### Stated exercise
Print the entries in full, word for word, but not the pictures.

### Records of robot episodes
----

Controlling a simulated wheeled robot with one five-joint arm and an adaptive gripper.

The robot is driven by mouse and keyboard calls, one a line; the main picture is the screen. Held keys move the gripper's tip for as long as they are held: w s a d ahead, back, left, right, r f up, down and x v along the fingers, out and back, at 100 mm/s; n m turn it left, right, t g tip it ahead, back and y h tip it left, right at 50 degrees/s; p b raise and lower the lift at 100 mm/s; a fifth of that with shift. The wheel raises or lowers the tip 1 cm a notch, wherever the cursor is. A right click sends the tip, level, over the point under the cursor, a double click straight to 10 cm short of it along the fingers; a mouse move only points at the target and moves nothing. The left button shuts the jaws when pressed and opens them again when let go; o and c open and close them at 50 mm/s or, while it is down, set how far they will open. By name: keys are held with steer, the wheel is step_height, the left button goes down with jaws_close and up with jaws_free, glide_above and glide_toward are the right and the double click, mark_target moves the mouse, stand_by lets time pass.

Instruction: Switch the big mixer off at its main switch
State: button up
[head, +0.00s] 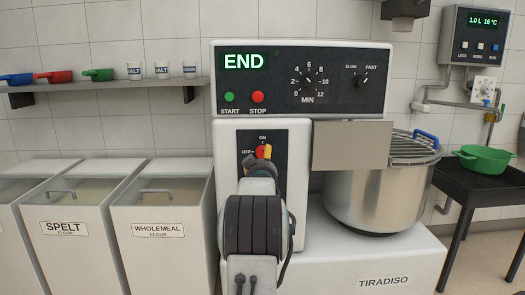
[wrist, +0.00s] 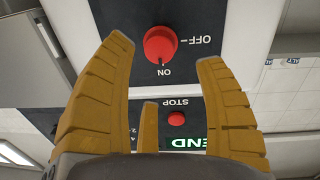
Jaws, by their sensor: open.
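The big mixer (head: 350,255) has a white body, a steel bowl and a display reading END. Its red round main switch (wrist: 160,44) sits on a dark plate marked OFF and ON. In the wrist view, which is upside down, its white mark points at ON. My gripper (wrist: 165,52) is open, with its yellow fingers spread either side of the switch in the picture; no contact shows. In the head view the red switch (head: 260,154) is partly hidden by my gripper and arm.
Green START (head: 229,97) and red STOP (head: 257,97) buttons and dials sit above the switch. Flour bins (head: 160,215) stand to the left. A black table (head: 475,185) with a green bowl (head: 484,159) stands to the right.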

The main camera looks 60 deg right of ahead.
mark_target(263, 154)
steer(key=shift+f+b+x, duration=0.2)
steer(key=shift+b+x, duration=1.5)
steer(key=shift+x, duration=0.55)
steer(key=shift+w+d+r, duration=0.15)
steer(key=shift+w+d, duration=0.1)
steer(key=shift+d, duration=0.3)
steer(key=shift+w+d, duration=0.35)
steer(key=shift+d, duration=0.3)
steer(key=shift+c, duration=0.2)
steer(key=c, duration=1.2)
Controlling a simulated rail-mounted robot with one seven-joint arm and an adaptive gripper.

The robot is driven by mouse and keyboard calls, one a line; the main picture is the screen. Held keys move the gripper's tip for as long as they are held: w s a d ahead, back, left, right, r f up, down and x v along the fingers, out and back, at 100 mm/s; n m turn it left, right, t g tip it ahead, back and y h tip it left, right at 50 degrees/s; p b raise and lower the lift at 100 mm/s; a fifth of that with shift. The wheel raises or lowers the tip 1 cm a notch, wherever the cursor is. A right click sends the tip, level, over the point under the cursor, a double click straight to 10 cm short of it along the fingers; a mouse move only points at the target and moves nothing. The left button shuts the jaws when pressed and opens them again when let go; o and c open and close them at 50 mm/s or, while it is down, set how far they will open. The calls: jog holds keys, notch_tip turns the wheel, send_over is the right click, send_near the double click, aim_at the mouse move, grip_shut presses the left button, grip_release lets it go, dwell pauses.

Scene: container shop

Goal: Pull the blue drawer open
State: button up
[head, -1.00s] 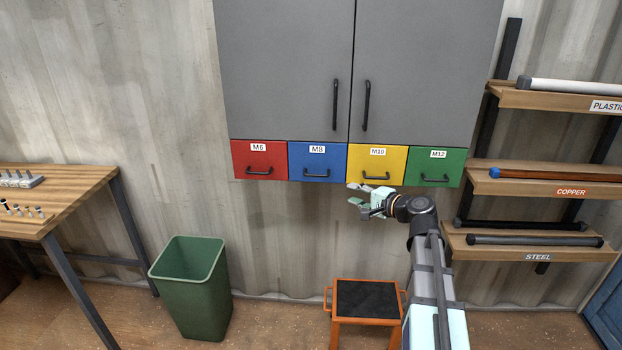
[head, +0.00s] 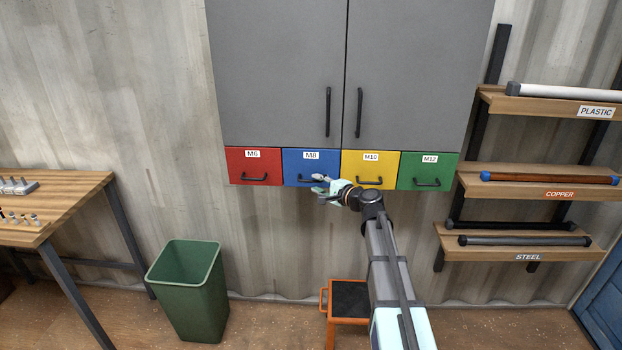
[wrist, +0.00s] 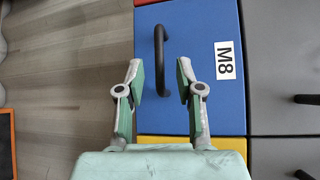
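The blue drawer (head: 300,162), labelled M8, is in the row under the grey cabinet, between the red and yellow drawers. It looks shut, flush with its neighbours. Its black handle is partly hidden by my gripper in the head view. In the wrist view, the blue drawer (wrist: 200,30) fills the middle and the black handle (wrist: 158,60) stands upright in the picture. My gripper (head: 318,182) is in front of the drawer's lower right part. In the wrist view my gripper (wrist: 159,80) is open, its fingertips either side of the handle's near end; I cannot tell whether they touch it.
The red drawer (head: 253,158) is to the left; the yellow drawer (head: 385,162) and green drawer (head: 440,170) are to the right. The grey cabinet (head: 275,80) is above. A green bin (head: 180,300) and an orange step stool (head: 345,321) stand below. Pipe shelves are at right.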

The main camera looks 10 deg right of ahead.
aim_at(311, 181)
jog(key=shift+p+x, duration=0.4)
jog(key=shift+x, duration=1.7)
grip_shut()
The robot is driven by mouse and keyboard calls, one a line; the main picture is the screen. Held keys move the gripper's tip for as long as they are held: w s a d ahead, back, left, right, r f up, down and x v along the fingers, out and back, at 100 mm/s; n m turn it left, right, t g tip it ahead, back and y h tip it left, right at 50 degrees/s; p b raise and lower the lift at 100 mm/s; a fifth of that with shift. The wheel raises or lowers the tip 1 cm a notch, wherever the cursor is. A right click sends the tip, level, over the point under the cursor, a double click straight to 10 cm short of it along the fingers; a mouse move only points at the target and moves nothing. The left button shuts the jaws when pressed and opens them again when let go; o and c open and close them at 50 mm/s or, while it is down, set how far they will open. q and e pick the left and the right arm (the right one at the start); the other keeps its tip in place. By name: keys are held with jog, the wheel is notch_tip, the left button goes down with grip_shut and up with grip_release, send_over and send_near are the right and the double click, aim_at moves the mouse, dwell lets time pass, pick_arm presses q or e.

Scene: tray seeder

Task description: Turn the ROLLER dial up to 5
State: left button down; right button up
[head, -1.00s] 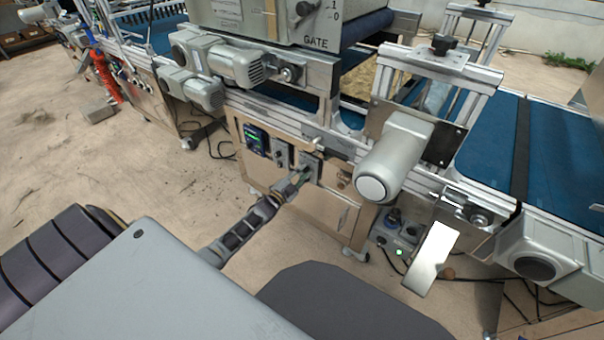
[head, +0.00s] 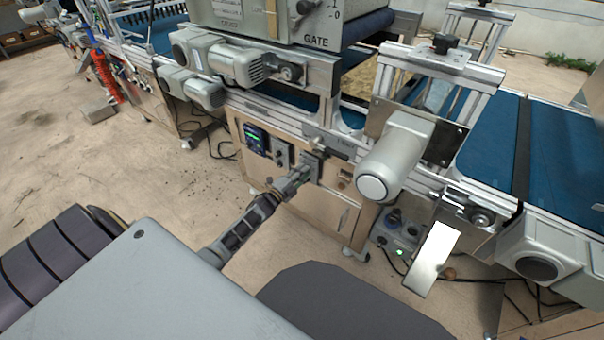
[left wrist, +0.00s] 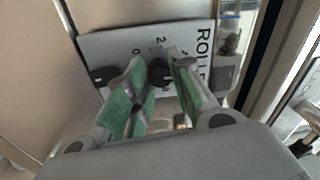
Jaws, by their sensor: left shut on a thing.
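The ROLLER dial plate (left wrist: 112,48) is white with black print and is tilted in the left wrist view; 0, 2 and part of the word ROLLER show. Its dark round knob (left wrist: 160,73) sits between the green pads of my left gripper (left wrist: 158,76). The gripper is shut on the knob. The pointer's exact setting cannot be read. In the head view my left gripper (head: 302,176) reaches the small dial panel (head: 313,160) on the machine's front and hides the knob. My right gripper is not in view.
A control box with a lit display (head: 256,139) and a small switch panel (head: 280,152) sit left of the dial. A large grey motor (head: 388,170) juts out to the right. A metal rail runs above. The floor at left is mostly clear.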

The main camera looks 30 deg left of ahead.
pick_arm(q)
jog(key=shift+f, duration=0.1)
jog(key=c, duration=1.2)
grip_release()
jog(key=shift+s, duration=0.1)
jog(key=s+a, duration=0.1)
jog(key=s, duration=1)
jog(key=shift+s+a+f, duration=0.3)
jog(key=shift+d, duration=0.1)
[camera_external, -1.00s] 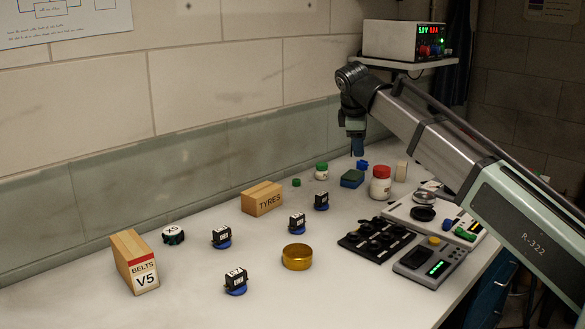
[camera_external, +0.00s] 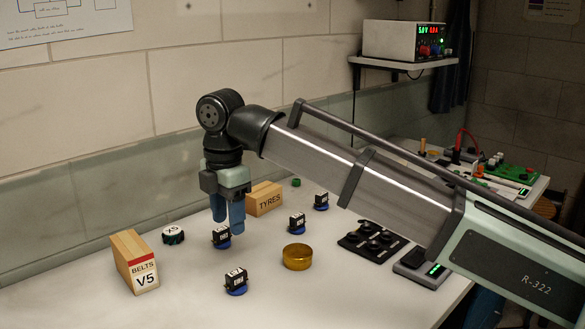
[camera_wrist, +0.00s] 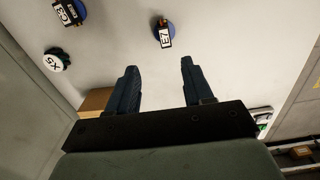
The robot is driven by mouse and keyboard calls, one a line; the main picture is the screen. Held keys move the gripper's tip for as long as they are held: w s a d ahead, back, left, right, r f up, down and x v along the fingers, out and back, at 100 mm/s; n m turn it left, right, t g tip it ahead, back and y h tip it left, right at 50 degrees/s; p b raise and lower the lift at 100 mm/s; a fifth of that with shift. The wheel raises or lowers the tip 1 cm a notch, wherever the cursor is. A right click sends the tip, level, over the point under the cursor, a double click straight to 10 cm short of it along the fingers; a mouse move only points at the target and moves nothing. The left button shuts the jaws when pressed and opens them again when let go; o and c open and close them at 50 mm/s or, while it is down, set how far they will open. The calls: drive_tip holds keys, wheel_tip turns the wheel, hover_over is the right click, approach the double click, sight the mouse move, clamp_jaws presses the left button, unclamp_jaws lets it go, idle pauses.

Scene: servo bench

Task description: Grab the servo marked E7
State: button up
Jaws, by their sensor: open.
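The servo marked E7 (camera_wrist: 163,33) is a small dark block with a white label and a blue base, beyond the fingertips in the wrist view. My gripper (camera_wrist: 159,68) is open and empty, with bare bench between its blue fingers. In the external view my gripper (camera_external: 229,218) points down above the bench, by a servo (camera_external: 221,238). Another servo (camera_external: 236,283) stands nearer the camera, and two more (camera_external: 297,223) stand farther right. Their labels are too small to read there, so I cannot tell which is E7.
A servo marked C3 (camera_wrist: 70,12) and a round X5 part (camera_wrist: 57,60) lie left of E7 in the wrist view. The front bench is clear.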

----

### Finished answer
Controlling a simulated wheeled robot with one five-joint arm and an adaptive gripper.

The robot is driven by mouse and keyboard calls, one a line; the main picture is the screen. Held keys move the gripper's tip for as long as they are held: w s a d ahead, back, left, right, r f up, down and x v along the fingers, out and back, at 100 mm/s; n m turn it left, right, t g tip it ahead, back and y h tip it left, right at 50 degrees/s; p b raise and lower the lift at 100 mm/s; a fifth of that with shift. The wheel raises or lowers the tip 1 cm a notch, wherever the cursor is. A right click sends the tip, level, over the point under the cursor, a double click straight to 10 cm short of it along the fingers; a mouse move only points at the target and moves nothing. The left button shuts the jaws when pressed and opens them again when let go; o and c open and close them at 50 mm/s or, while it is down, set how far they will open. By name: keys are held with steer, the wheel is step_height, the left button goes down with jaws_close and up with jaws_free, glide_above and glide_toward are the right and the double click, mark_target moves the mouse, stand_by lets time pass.

Instruction: Switch the big mixer off at its main switch
State: button up
[head, +0.00s] 
[wrist, +0.00s] 
Jaws, by their sensor: open.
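The big mixer (head: 350,255) has a white body, a steel bowl and a display reading END. Its red round main switch (wrist: 160,44) sits on a dark plate marked OFF and ON. In the wrist view, which is upside down, its white mark points at ON. My gripper (wrist: 165,52) is open, with its yellow fingers spread either side of the switch in the picture; no contact shows. In the head view the red switch (head: 260,154) is partly hidden by my gripper and arm.
Green START (head: 229,97) and red STOP (head: 257,97) buttons and dials sit above the switch. Flour bins (head: 160,215) stand to the left. A black table (head: 475,185) with a green bowl (head: 484,159) stands to the right.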

The main camera looks 60 deg right of ahead.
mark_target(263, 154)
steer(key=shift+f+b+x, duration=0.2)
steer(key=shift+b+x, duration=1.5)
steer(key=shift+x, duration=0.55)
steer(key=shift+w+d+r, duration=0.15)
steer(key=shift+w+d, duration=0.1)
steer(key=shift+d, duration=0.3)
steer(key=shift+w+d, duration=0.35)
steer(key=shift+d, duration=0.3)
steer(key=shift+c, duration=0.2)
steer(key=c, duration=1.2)
Controlling a simulated rail-mounted robot with one seven-joint arm and an adaptive gripper.

The robot is driven by mouse and keyboard calls, one a line; the main picture is the screen. Held keys move the gripper's tip for as long as they are held: w s a d ahead, back, left, right, r f up, down and x v along the fingers, out and back, at 100 mm/s; n m turn it left, right, t g tip it ahead, back and y h tip it left, right at 50 degrees/s; p b raise and lower the lift at 100 mm/s; a fifth of that with shift. The wheel raises or lowers the tip 1 cm a notch, wherever the cursor is. A right click sends the tip, level, over the point under the cursor, a double click straight to 10 cm short of it along the fingers; a mouse move only points at the target and moves nothing. The left button shuts the jaws when pressed and opens them again when let go; o and c open and close them at 50 mm/s or, while it is down, set how far they will open. The calls: jog holds keys, notch_tip turns the wheel, send_over is the right click, send_near the double click, aim_at the mouse move, grip_shut presses the left button, grip_release lets it go, dwell pauses.

Scene: container shop

Goal: Pull the blue drawer open
State: button up
[head, -1.00s] 
[head, +0.00s] 
[wrist, +0.00s] 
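The blue drawer (head: 300,162), labelled M8, is in the row under the grey cabinet, between the red and yellow drawers. It looks shut, flush with its neighbours. Its black handle is partly hidden by my gripper in the head view. In the wrist view, the blue drawer (wrist: 200,30) fills the middle and the black handle (wrist: 158,60) stands upright in the picture. My gripper (head: 318,182) is in front of the drawer's lower right part. In the wrist view my gripper (wrist: 159,80) is open, its fingertips either side of the handle's near end; I cannot tell whether they touch it.
The red drawer (head: 253,158) is to the left; the yellow drawer (head: 385,162) and green drawer (head: 440,170) are to the right. The grey cabinet (head: 275,80) is above. A green bin (head: 180,300) and an orange step stool (head: 345,321) stand below. Pipe shelves are at right.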

The main camera looks 10 deg right of ahead.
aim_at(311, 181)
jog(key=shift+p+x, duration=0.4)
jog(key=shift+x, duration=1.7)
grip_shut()
The robot is driven by mouse and keyboard calls, one a line; the main picture is the screen. Held keys move the gripper's tip for as long as they are held: w s a d ahead, back, left, right, r f up, down and x v along the fingers, out and back, at 100 mm/s; n m turn it left, right, t g tip it ahead, back and y h tip it left, right at 50 degrees/s; p b raise and lower the lift at 100 mm/s; a fifth of that with shift. The wheel raises or lowers the tip 1 cm a notch, wherever the cursor is. A right click sends the tip, level, over the point under the cursor, a double click straight to 10 cm short of it along the fingers; a mouse move only points at the target and moves nothing. The left button shuts the jaws when pressed and opens them again when let go; o and c open and close them at 50 mm/s or, while it is down, set how far they will open. q and e pick the left and the right arm (the right one at the start); the other keeps its tip in place. By name: keys are held with jog, the wheel is notch_tip, the left button goes down with grip_shut and up with grip_release, send_over and send_near are the right and the double click, aim_at moves the mouse, dwell lets time pass, pick_arm presses q or e.

Scene: tray seeder

Task description: Turn the ROLLER dial up to 5
State: left button down; right button up
[head, -1.00s] 
[head, +0.00s] 
[left wrist, +0.00s] 
Jaws, by their sensor: left shut on a thing.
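The ROLLER dial plate (left wrist: 112,48) is white with black print and is tilted in the left wrist view; 0, 2 and part of the word ROLLER show. Its dark round knob (left wrist: 160,73) sits between the green pads of my left gripper (left wrist: 158,76). The gripper is shut on the knob. The pointer's exact setting cannot be read. In the head view my left gripper (head: 302,176) reaches the small dial panel (head: 313,160) on the machine's front and hides the knob. My right gripper is not in view.
A control box with a lit display (head: 256,139) and a small switch panel (head: 280,152) sit left of the dial. A large grey motor (head: 388,170) juts out to the right. A metal rail runs above. The floor at left is mostly clear.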

The main camera looks 30 deg left of ahead.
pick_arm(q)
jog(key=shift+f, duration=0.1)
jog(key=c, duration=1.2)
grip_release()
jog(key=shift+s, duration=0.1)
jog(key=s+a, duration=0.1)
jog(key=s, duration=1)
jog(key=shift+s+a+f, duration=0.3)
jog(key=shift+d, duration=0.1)
[camera_external, -1.00s] 
[camera_external, +0.00s] 
[camera_wrist, +0.00s] 
The robot is driven by mouse and keyboard calls, one a line; the main picture is the screen. Held keys move the gripper's tip for as long as they are held: w s a d ahead, back, left, right, r f up, down and x v along the fingers, out and back, at 100 mm/s; n m turn it left, right, t g tip it ahead, back and y h tip it left, right at 50 degrees/s; p b raise and lower the lift at 100 mm/s; a fifth of that with shift. The wheel raises or lowers the tip 1 cm a notch, wherever the cursor is. A right click sends the tip, level, over the point under the cursor, a double click straight to 10 cm short of it along the fingers; a mouse move only points at the target and moves nothing. The left button shuts the jaws when pressed and opens them again when let go; o and c open and close them at 50 mm/s or, while it is down, set how far they will open. The calls: drive_tip holds keys, wheel_tip turns the wheel, hover_over is the right click, approach the double click, sight the mouse move, clamp_jaws presses the left button, unclamp_jaws lets it go, idle pauses.

Scene: servo bench

Task description: Grab the servo marked E7
State: button up
Jaws, by their sensor: open.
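The servo marked E7 (camera_wrist: 163,33) is a small dark block with a white label and a blue base, beyond the fingertips in the wrist view. My gripper (camera_wrist: 159,68) is open and empty, with bare bench between its blue fingers. In the external view my gripper (camera_external: 229,218) points down above the bench, by a servo (camera_external: 221,238). Another servo (camera_external: 236,283) stands nearer the camera, and two more (camera_external: 297,223) stand farther right. Their labels are too small to read there, so I cannot tell which is E7.
A servo marked C3 (camera_wrist: 70,12) and a round X5 part (camera_wrist: 57,60) lie left of E7 in the wrist view. The front bench is clear.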

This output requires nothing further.